**Extracted data entries**

━━━━━━━━

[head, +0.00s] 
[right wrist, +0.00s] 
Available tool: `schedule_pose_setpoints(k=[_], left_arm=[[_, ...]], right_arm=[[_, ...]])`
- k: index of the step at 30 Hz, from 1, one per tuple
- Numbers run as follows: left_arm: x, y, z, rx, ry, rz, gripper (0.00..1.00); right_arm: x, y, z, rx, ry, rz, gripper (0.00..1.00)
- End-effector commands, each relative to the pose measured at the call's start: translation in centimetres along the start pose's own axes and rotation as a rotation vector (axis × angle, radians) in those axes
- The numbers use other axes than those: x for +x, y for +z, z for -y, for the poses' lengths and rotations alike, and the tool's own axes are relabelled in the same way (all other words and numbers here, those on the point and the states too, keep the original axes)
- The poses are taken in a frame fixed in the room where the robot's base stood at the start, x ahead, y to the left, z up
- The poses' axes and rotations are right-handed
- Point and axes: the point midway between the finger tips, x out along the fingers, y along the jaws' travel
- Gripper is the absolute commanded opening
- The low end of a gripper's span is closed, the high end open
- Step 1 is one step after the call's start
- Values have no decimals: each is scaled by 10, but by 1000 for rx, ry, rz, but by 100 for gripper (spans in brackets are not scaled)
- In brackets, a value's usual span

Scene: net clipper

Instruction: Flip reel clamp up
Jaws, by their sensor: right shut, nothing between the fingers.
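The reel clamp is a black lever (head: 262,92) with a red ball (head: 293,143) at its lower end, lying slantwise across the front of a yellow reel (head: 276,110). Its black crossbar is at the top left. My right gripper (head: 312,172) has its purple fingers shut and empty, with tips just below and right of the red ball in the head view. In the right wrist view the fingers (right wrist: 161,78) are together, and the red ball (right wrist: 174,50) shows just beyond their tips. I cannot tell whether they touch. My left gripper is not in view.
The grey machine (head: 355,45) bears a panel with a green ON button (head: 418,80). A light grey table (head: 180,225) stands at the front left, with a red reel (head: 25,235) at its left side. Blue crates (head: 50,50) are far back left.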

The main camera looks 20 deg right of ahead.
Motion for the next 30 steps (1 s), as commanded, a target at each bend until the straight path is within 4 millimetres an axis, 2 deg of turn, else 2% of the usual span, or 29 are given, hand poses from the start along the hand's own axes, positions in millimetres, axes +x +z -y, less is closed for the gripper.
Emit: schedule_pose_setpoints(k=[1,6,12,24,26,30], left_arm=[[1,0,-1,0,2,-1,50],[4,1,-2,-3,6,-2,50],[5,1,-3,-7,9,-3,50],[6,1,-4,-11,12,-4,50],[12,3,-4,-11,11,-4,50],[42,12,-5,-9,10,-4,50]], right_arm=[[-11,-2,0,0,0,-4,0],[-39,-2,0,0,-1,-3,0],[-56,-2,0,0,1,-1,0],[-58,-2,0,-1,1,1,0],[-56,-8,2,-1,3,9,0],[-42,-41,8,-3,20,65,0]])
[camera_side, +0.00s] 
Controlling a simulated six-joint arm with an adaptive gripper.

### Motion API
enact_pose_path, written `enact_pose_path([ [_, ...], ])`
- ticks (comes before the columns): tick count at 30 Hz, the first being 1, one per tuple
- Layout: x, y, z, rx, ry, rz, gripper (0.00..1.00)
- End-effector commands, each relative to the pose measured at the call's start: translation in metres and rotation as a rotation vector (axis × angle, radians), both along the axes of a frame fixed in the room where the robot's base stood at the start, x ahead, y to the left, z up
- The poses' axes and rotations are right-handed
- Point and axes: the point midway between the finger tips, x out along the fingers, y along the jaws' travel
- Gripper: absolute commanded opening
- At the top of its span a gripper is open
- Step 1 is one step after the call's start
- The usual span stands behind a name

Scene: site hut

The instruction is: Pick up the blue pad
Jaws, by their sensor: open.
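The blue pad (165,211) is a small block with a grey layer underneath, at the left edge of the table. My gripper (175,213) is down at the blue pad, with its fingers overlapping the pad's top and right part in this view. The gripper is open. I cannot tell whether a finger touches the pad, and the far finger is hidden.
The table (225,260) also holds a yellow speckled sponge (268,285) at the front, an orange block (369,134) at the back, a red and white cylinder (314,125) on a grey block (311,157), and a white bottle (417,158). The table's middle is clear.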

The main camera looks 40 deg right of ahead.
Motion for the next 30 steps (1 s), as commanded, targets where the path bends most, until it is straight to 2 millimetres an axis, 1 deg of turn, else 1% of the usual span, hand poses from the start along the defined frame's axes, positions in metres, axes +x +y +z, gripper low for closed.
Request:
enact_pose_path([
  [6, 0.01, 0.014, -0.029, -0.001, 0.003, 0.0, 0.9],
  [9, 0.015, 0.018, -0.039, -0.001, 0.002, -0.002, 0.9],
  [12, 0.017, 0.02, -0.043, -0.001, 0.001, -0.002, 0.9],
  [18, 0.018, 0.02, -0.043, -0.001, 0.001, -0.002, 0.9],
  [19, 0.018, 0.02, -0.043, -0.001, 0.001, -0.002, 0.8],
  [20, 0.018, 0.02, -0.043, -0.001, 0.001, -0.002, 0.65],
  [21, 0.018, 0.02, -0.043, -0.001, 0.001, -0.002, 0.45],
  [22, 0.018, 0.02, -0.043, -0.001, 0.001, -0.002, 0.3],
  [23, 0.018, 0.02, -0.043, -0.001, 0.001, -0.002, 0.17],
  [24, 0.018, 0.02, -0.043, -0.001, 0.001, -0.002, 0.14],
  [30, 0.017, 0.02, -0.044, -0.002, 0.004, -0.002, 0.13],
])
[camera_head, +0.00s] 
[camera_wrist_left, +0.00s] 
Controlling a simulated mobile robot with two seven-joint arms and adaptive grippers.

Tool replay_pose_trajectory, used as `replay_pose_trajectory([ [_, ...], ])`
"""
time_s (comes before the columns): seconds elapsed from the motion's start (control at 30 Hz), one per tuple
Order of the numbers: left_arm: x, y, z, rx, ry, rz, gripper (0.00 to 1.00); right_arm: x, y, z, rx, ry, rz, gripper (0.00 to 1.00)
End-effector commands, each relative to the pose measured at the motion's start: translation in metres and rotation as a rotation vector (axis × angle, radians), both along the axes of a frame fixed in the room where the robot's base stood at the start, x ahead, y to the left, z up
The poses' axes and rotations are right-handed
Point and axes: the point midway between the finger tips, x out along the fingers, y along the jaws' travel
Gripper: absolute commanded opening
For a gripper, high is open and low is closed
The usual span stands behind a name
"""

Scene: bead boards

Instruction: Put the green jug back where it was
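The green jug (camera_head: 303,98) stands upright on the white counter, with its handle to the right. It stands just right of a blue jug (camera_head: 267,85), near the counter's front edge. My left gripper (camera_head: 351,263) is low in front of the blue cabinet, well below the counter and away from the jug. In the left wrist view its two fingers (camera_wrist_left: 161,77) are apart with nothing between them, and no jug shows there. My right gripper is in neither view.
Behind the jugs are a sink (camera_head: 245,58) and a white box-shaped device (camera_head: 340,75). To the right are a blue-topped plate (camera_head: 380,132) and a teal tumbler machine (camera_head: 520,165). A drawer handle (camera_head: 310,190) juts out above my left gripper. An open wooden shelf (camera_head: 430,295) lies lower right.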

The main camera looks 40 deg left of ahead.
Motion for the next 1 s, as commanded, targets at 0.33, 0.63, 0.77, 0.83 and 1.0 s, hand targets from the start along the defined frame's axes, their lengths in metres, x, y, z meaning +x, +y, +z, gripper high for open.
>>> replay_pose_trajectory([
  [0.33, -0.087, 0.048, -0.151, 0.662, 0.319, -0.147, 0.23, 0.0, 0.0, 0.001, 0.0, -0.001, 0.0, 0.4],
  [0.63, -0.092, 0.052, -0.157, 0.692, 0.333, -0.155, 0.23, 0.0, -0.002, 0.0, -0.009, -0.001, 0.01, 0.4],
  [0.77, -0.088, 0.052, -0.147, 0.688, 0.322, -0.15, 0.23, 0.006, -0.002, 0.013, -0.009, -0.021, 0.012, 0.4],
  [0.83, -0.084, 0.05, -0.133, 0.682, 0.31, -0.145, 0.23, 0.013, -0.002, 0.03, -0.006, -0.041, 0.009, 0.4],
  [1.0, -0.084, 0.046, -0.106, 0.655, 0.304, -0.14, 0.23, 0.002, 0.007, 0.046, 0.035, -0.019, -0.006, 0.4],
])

━━━━━━━━

**THE TASK**
Gather all the lines that include the word "defined" and copy them out.

**OUTPUT BELOW**
Motion for the next 30 steps (1 s), as commanded, targets where the path bends most, until it is straight to 2 millimetres an axis, 1 deg of turn, else 1% of the usual span, hand poses from the start along the defined frame's axes, positions in metres, axes +x +y +z, gripper low for closed.
Motion for the next 1 s, as commanded, targets at 0.33, 0.63, 0.77, 0.83 and 1.0 s, hand targets from the start along the defined frame's axes, their lengths in metres, x, y, z meaning +x, +y, +z, gripper high for open.

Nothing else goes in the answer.